One year when I was walking to the starting point to join the spectators watch our local parade, a dog comes running down the street and starts chasing me. I ran from it for fear I’d be the lead story on the nightly news; ‘local woman bit by dog at parade.’ As I’m running with the dog nipping at my heels down the parade route I see some people smiling and waving (big at parades) at me. (The dog was also smiling and showing me all his teeth.) It dawns on me that these people think I’m part of the parade. These people thought watching a lady running from a dog while screaming, “Help,” was entertaining. Finally one spectator yelled “Hey, she has no candy. She’s not part of the parade.” He realized I was not the entertainment and jumped in to help me.  He distracted the dog with candy. I would have thrown candy at the dog if I had any; better he eat candy than my leg.
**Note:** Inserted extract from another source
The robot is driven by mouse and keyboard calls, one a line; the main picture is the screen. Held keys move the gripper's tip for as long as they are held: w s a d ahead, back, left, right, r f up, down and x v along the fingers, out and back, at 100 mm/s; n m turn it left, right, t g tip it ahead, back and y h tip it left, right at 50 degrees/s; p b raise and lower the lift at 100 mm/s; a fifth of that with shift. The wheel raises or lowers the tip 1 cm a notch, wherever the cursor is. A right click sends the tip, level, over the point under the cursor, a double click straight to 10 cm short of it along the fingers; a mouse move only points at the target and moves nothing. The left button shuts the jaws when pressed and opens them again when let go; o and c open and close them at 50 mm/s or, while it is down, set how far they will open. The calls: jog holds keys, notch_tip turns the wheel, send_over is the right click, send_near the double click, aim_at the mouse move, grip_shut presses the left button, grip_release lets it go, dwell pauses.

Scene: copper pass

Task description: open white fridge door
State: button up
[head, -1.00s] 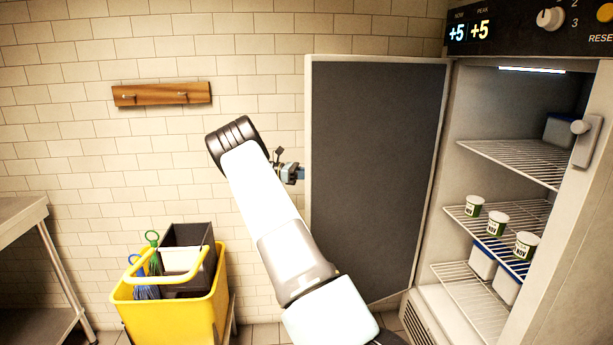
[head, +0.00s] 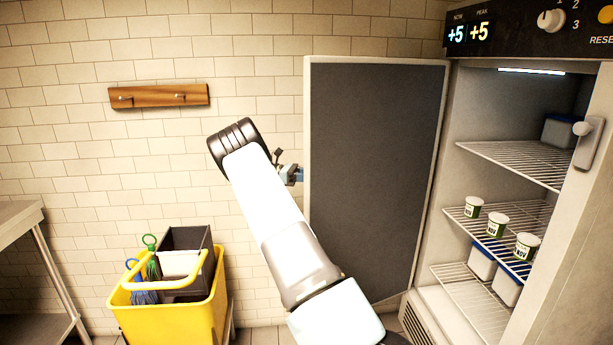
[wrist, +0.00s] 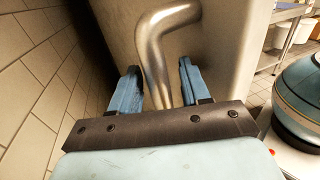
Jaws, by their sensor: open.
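The white fridge door (head: 376,180) stands swung wide open in the head view, its dark inner panel facing me. The fridge (head: 497,160) to its right shows its lit interior. In the wrist view the outer side of the door (wrist: 218,50) fills the middle, with a bent metal handle (wrist: 156,60). My gripper (wrist: 158,80) is open, with one blue finger on each side of the handle, and is not closed on it. In the head view my gripper (head: 292,174) is at the door's left edge, mostly hidden behind my arm.
A yellow mop bucket cart (head: 165,310) stands on the floor at left. A metal table (head: 20,225) is at the far left. A wooden hook rail (head: 158,95) is on the tiled wall. Small tubs (head: 497,224) sit on the fridge's wire shelves.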

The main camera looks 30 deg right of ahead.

Candy is big at parades. I think kids love parades because they get candy and unlike Halloween they don’t have to dress up and beg for it. They stand on the sidelines and people throw candy at them. If they’re lucky it’s the soft candy that doesn’t break when it hits the ground. This year a chocolate covered marshmallow Santa landed at my feet. I unwrapped it and bit off Santa’s head. YUM! I was munching on Santa’s belt, enjoying the parade when someone showed up with two, huge dogs. One approached and sniffed me and Santa. Oh no. Did he want a bite of me or Santa? I put Santa in my pocket and went home. There was no way, no how I was going to be the entertainment for this year’s parade. Not again.